The student government group is offering social activities on Friday evenings in January as alternatives to going out and drinking alcohol on the weekend.
On Jan. 12, the SBA is holding a potluck dinner with board games at the law school. On Jan. 19, Co-Dean Michael Cahill will host an Oxford-style debate involving faculty and student teams on the proposition “Is there a Central Jersey?”
The events will be held in the law school’s Faculty Lounge.
Members of the SBA became interested in the issue of alcohol and substance abuse in the legal profession after reading an article in the New York Times about a California attorney’s secret addictions and how his family learned about them after he died.
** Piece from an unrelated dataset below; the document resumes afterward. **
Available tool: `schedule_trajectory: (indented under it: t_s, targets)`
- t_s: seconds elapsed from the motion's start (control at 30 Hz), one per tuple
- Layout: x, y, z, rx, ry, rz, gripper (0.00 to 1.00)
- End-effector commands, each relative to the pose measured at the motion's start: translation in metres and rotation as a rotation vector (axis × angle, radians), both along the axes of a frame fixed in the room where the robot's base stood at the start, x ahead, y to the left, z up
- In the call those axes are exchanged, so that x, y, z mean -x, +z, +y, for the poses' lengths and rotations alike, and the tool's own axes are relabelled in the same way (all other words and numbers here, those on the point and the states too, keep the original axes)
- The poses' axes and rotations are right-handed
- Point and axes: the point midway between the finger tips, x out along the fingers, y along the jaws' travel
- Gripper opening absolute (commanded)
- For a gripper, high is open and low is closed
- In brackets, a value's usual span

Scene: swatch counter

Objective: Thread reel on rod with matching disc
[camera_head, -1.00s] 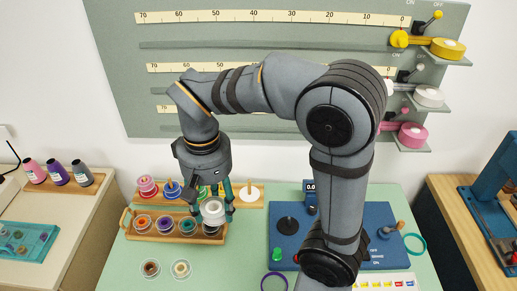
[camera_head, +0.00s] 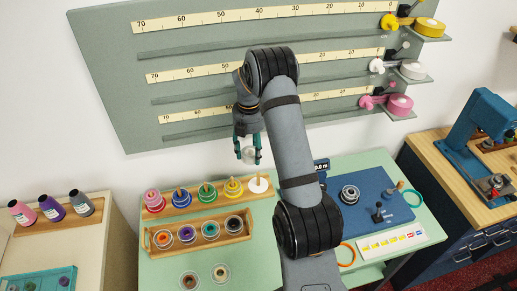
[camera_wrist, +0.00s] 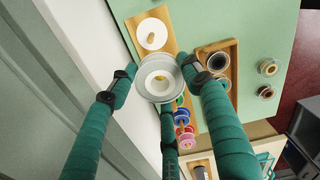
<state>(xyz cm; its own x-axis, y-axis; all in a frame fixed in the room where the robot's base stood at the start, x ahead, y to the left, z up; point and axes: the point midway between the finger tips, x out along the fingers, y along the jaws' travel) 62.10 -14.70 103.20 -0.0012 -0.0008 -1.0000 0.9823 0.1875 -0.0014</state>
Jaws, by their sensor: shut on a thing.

A 2016 report by the Hazelden Betty Ford Foundation and the American Bar Association found that about 21 percent of lawyers qualify as problem drinkers.
The report showed that 75 percent of the lawyers surveyed didn’t even respond to questions about drug use. Of the lawyers who admitted using drugs, the most common drugs were cocaine, crack, stimulants, opioids, marijuana, and hash.
“That spurred a lot of conversation in the law school,” says Kovach-Orr. “As part of the student government, we felt compelled to organize something to help fight back against that reality.”
The SBA hopes to continue offering other events throughout the semester.
Currently, the program is only offered in Camden, but the group hopes to expand the invitation it to the Newark campus and to Philadelphia-area law schools.